We also looked at Facebook Prophet. Unlike DeepAR, it’s a statistical model, similar to the generalised additive model (GAM). It copes particularly well with trends, seasonality and holidays, each being the additive components for the model. It’s also open source, and available in Python or R, so was easy for us to integrate into our platform.

Finally, we also considered Amazon Forecast. As a fully managed service on AWS, you upload your data and it uses automated machine learning (AutoML) to choose and refine an appropriate model. It includes a growing number of algorithms, including ARIMA, DeepAR+ (an enhancement of DeepAR), Prophet, ETS and NPTS.

Using a data set that is noisy, with important random values

We began the project using real world data from one of our existing customers, a jewellery retailer. We chose them primarily because they were enthusiastic to take part, but also their data was particularly challenging to forecast. The nature of their sales means the data is noisy, outliers are often high value sales that occur randomly, yet account for a large proportion of the value so cannot be discounted. The sales are also highly seasonal, with the 5 weeks leading up to Christmas accounting for as much as 50% of the sales.

Area chart showing one year sales by day

 

We trained the models on three years data, from 2015-2017, then tested the resulting forecasts against the real-world results for 2018. For comparison we had the manual forecasts the company had used at the time, but unfortunately this was only detailed enough for the fairly rudimentary measure of the total difference over 12 months.

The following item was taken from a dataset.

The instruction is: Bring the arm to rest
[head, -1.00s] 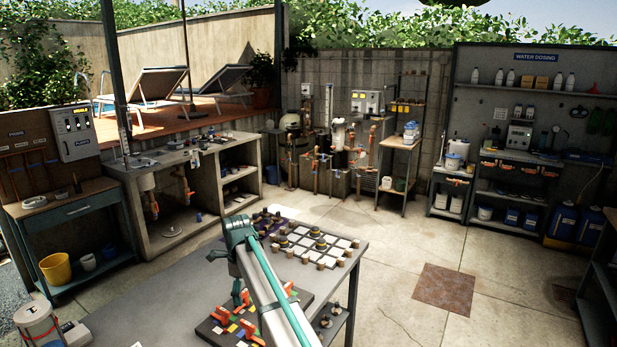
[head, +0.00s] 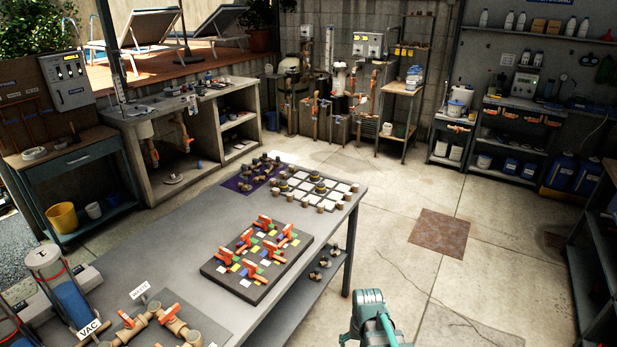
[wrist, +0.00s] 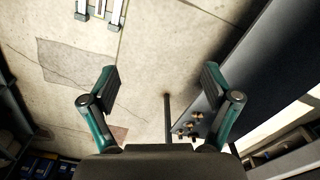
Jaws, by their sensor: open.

Bar graph showing forecast v actual over one year

 

On total error over 12 months all the methods we tested significantly outperformed the manual forecast. The best results were generated by Prophet, with a total error of under 300k (out of annual sales over 100 million). This compared to over 15 million error with the manual forecast. However, using more meaningful measures (RMSE and MAE) DeepAR gave us the most accurate results.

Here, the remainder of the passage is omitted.